Task directions:
Reproduce exactly the lines below from the one containing "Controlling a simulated" through the one containing "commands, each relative", including both, and nothing else.

────────────────────────────────────────

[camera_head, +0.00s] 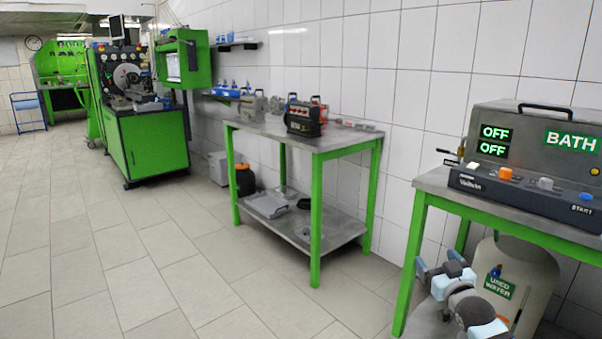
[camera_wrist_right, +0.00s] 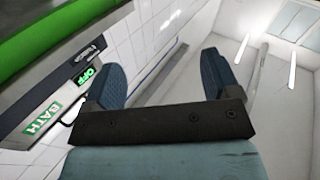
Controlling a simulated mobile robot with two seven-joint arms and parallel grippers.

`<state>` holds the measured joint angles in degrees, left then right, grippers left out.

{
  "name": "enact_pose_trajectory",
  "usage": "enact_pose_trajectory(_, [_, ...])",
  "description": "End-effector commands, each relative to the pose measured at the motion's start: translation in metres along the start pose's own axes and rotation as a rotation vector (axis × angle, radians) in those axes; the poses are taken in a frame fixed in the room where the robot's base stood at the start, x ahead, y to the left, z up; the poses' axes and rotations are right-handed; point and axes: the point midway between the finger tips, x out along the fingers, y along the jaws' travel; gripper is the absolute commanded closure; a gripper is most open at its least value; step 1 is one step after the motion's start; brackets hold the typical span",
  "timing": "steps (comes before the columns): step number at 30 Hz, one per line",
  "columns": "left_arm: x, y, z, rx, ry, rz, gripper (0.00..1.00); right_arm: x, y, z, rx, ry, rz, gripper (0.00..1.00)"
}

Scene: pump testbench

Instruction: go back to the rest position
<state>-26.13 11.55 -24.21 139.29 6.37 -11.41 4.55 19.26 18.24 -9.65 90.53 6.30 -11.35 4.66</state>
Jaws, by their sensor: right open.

────────────────────────────────────────

Final result:
Controlling a simulated mobile robot with two seven-joint arms and parallel grippers.

`<state>` holds the measured joint angles in degrees, left then right, grippers left out.

{
  "name": "enact_pose_trajectory",
  "usage": "enact_pose_trajectory(_, [_, ...])",
  "description": "End-effector commands, each relative to the pose measured at the motion's start: translation in metres along the start pose's own axes and rotation as a rotation vector (axis × angle, radians) in those axes; the poses are taken in a frame fixed in the room where the robot's base stood at the start, x ahead, y to the left, z up; the poses' axes and rotations are right-handed; point and axes: the point midway between the finger tips, x out along the fingers, y along the jaws' travel; gripper is the absolute commanded closure; a gripper is most open at its least value; step 1 is one step after the motion's start; brackets hold the typical span",

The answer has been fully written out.